◆ Instructions to follow ◆
Copy every line of the data that contains the string "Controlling".

__________

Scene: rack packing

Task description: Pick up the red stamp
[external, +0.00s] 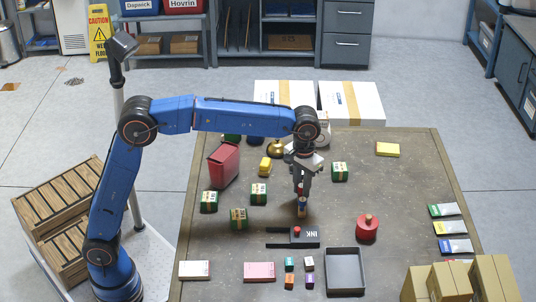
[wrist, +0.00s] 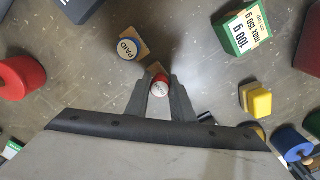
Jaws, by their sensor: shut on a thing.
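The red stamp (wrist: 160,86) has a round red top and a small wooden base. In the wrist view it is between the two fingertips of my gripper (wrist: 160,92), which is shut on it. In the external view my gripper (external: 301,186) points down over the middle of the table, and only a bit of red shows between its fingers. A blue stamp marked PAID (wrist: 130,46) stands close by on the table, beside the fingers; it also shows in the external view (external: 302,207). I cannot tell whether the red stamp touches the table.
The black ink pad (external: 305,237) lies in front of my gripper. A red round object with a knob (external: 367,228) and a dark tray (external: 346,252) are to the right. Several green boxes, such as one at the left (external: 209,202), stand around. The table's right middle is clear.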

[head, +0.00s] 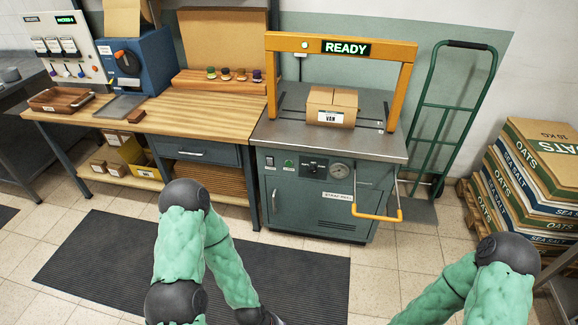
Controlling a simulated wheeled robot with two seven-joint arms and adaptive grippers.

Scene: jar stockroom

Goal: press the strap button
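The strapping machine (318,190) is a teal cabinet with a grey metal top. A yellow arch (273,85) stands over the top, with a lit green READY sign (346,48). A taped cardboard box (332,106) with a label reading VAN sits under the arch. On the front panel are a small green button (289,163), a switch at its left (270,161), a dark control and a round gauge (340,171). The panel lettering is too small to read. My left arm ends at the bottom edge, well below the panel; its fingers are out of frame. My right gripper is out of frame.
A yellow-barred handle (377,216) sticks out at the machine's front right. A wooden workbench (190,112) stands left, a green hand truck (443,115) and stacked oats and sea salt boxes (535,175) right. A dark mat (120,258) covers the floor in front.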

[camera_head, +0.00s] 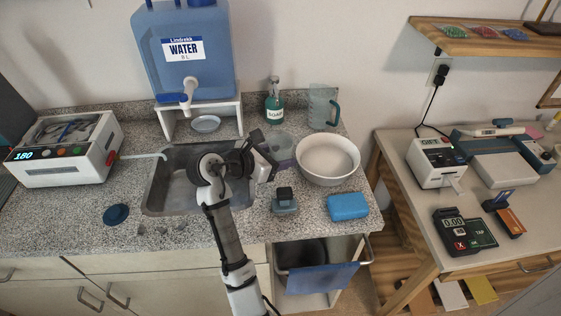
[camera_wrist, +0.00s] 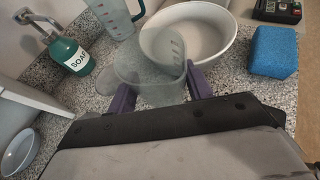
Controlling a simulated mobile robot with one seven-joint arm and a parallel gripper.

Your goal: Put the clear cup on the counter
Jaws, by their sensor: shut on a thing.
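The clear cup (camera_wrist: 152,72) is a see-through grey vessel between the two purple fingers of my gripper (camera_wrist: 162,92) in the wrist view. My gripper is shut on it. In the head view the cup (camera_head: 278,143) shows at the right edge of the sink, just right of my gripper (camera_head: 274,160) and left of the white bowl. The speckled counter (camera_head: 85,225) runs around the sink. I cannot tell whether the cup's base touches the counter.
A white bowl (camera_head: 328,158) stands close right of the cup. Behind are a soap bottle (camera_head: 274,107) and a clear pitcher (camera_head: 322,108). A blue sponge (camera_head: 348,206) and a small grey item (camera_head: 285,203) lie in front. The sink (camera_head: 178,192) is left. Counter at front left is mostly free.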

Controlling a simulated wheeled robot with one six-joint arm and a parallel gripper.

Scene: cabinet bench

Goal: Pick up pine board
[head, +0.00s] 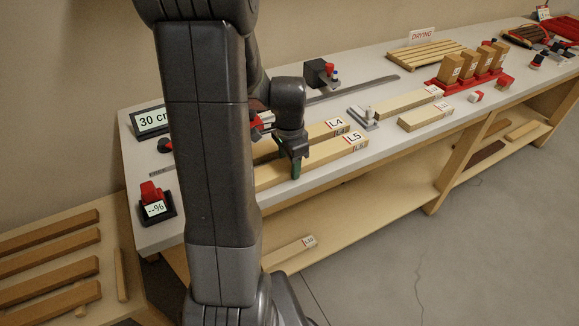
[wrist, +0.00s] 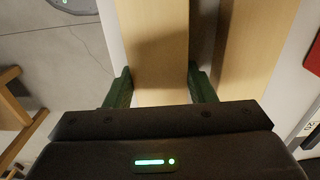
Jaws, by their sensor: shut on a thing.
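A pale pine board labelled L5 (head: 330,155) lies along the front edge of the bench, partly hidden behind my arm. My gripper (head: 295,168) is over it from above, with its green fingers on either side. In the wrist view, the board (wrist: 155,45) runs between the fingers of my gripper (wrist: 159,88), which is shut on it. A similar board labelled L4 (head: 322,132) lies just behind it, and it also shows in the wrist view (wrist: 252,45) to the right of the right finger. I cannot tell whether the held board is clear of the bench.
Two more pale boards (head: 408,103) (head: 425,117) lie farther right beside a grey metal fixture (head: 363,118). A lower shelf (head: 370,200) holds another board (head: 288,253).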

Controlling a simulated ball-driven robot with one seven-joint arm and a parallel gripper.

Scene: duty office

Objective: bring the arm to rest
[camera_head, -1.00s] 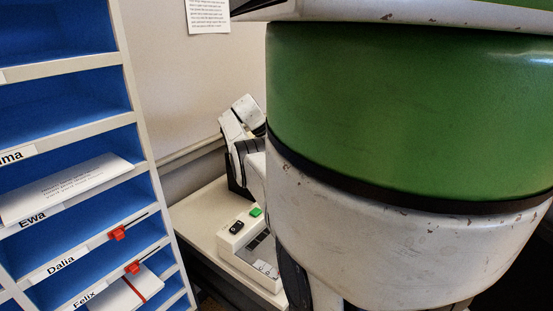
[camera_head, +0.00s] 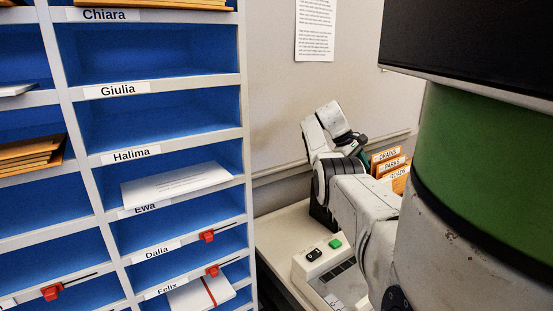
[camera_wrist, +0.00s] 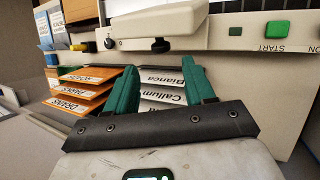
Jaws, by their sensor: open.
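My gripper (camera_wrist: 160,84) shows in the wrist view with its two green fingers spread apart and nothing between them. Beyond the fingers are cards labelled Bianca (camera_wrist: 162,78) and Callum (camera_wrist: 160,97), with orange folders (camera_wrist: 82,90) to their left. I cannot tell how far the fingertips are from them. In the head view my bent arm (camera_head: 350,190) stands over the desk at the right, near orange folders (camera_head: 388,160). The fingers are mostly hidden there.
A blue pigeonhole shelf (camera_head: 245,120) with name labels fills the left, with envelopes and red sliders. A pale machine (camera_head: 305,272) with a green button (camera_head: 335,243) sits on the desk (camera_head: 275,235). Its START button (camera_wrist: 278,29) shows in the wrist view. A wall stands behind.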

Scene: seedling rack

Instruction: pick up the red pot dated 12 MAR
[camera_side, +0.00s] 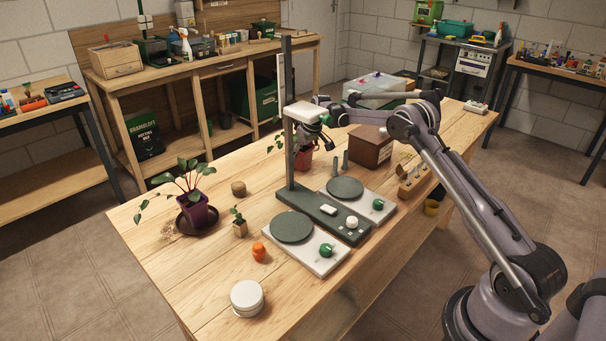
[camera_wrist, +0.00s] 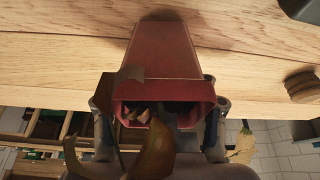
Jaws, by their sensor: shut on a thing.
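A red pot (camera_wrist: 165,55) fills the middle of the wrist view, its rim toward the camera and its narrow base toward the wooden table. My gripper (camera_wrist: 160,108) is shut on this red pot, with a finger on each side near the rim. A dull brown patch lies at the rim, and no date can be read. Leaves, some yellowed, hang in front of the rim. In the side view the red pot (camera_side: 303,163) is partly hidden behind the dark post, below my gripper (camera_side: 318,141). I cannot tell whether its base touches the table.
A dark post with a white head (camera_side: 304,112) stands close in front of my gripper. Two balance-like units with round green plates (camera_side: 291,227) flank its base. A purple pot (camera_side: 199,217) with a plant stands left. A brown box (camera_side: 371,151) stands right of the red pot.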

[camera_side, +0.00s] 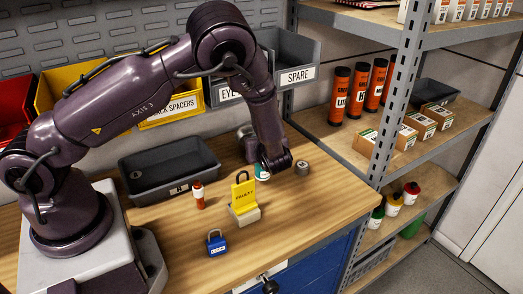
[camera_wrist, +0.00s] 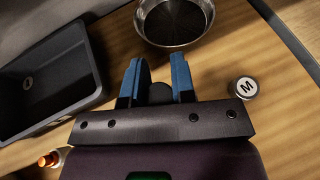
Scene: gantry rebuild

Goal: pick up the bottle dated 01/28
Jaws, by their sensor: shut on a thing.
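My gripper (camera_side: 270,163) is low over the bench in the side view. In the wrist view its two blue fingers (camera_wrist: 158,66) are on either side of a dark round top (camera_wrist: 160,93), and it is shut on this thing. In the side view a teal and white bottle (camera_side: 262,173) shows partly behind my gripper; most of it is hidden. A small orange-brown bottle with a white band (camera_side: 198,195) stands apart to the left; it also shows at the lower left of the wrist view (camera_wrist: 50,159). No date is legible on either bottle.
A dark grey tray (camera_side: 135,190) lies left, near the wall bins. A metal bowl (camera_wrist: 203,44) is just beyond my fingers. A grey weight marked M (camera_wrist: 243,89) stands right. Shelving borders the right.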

__________

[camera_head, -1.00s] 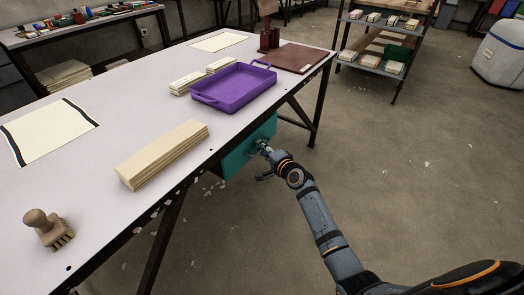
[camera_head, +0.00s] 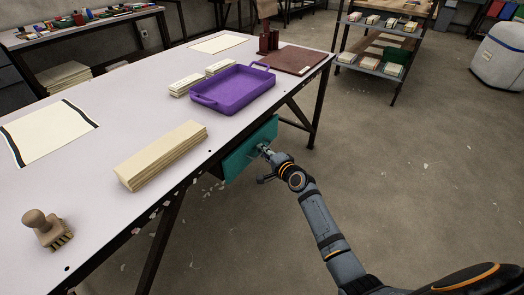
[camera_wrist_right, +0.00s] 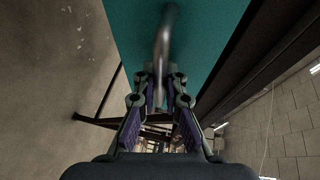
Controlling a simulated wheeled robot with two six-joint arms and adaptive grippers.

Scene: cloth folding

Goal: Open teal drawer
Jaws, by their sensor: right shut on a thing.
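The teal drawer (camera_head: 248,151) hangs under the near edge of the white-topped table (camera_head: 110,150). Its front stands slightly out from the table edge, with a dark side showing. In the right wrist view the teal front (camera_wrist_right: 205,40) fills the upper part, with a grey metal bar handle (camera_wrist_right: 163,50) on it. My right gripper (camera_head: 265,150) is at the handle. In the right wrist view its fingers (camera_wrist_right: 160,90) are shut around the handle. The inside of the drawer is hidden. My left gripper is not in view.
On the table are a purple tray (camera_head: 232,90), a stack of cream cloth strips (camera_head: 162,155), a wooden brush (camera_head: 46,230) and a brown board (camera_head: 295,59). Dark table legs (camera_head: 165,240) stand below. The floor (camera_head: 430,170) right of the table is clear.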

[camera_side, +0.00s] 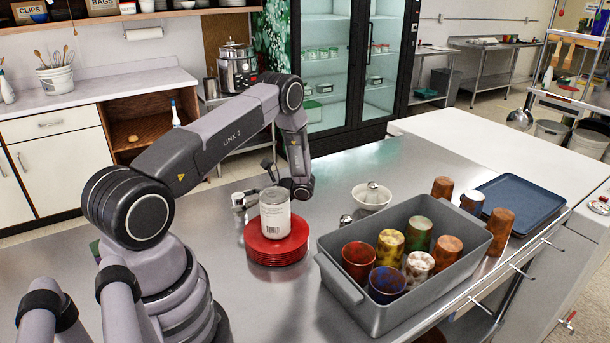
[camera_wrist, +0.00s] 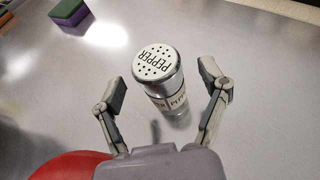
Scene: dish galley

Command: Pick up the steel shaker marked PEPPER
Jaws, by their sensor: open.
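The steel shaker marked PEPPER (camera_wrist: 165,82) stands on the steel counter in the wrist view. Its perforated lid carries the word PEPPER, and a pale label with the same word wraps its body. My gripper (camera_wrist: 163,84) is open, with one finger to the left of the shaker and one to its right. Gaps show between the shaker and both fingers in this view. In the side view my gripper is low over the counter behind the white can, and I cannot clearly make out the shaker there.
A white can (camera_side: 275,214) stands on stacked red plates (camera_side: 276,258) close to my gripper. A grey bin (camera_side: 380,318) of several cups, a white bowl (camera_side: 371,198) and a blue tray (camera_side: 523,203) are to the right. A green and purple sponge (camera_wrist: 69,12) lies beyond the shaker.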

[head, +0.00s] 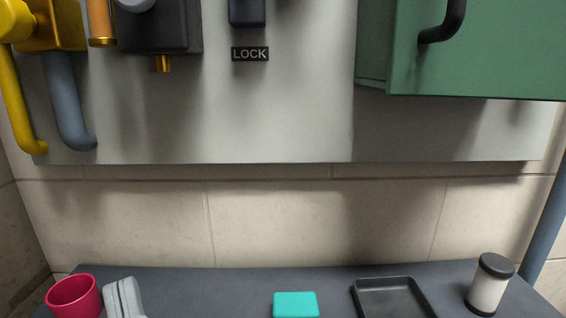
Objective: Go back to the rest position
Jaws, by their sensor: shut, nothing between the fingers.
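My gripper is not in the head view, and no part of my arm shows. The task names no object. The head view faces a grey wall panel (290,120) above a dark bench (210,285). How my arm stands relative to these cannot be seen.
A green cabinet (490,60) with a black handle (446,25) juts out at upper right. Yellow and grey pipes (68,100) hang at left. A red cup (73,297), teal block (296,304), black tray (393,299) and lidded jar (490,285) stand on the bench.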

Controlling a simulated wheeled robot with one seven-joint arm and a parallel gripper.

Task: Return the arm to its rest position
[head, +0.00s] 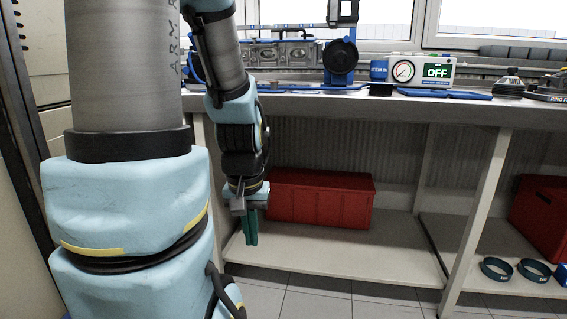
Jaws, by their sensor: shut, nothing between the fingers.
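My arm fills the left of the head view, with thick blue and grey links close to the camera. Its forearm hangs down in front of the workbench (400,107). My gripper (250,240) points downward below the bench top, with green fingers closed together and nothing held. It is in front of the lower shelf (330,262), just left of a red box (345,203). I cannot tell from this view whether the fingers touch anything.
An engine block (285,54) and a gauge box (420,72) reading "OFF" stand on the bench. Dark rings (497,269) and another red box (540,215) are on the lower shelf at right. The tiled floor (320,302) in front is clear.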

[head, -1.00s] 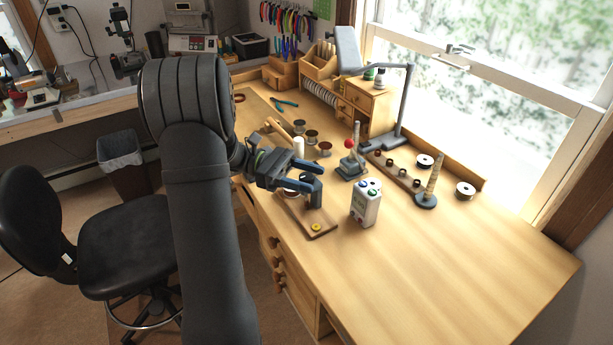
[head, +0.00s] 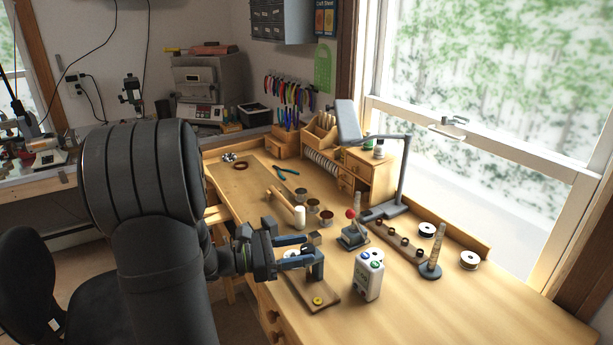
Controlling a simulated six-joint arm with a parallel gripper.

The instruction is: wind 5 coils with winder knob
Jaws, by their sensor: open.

__________

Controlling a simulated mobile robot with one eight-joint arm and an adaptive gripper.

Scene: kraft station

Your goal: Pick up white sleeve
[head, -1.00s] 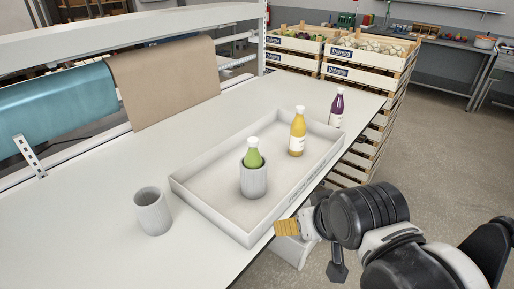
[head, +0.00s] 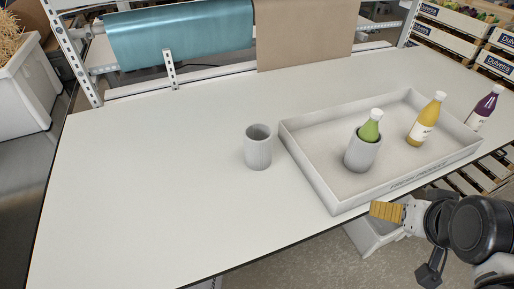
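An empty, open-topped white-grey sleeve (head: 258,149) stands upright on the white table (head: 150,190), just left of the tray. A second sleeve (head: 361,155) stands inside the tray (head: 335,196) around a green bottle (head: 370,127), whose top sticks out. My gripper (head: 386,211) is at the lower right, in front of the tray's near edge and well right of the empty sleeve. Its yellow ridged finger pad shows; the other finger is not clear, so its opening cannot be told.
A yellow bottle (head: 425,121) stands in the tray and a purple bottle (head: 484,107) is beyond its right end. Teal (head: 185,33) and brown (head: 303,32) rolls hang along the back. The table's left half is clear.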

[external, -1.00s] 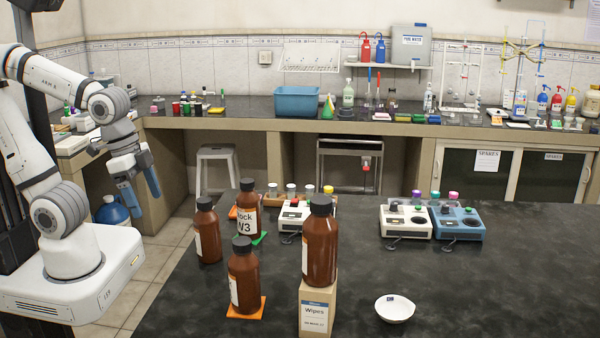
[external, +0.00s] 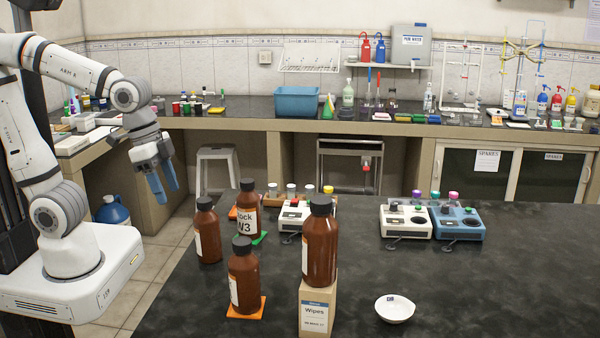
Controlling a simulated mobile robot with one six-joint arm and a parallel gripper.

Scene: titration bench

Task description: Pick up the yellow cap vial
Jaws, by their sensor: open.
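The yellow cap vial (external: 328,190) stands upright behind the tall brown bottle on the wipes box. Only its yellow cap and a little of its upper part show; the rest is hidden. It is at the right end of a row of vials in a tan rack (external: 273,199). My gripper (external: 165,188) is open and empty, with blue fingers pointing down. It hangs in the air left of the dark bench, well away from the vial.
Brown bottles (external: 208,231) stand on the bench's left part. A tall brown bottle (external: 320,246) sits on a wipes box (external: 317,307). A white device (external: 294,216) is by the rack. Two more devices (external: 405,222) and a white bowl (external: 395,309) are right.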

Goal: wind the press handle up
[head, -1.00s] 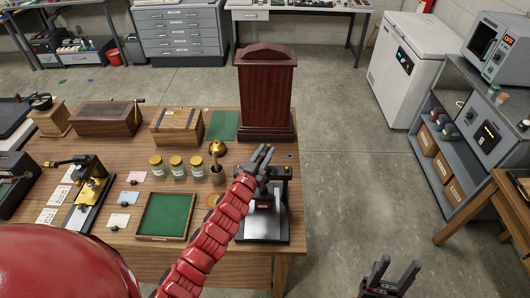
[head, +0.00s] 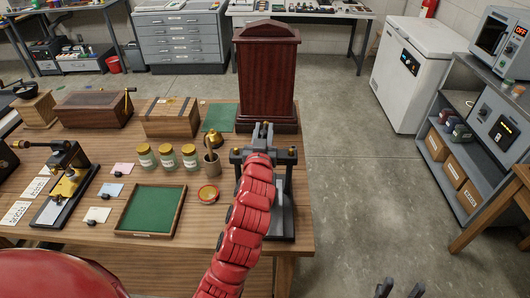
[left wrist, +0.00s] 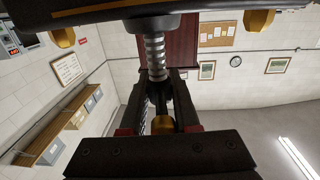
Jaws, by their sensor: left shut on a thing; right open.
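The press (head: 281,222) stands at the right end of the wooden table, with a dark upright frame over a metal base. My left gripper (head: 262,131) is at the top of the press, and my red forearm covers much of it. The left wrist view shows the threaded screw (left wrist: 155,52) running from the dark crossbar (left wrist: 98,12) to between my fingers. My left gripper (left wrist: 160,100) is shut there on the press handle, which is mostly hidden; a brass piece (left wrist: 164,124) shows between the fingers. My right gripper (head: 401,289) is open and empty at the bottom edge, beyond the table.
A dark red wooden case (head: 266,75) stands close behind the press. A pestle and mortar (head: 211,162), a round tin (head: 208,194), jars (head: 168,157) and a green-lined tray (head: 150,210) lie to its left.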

__________

◆ Finished task ◆
Controlling a simulated wheeled robot with two seven-joint arms and adaptive grippers.
Controlling a simulated mobile robot with one seven-joint arm and a parallel gripper.
Controlling a simulated wheeled robot with one six-joint arm and a parallel gripper.
Controlling a simulated ball-driven robot with one seven-joint arm and a parallel gripper.
Controlling a simulated wheeled robot with two six-joint arms and adaptive grippers.
Controlling a simulated wheeled robot with one seven-joint arm and a parallel gripper.
Controlling a simulated six-joint arm with a parallel gripper.
Controlling a simulated mobile robot with one eight-joint arm and an adaptive gripper.
Controlling a simulated mobile robot with one six-joint arm and a parallel gripper.

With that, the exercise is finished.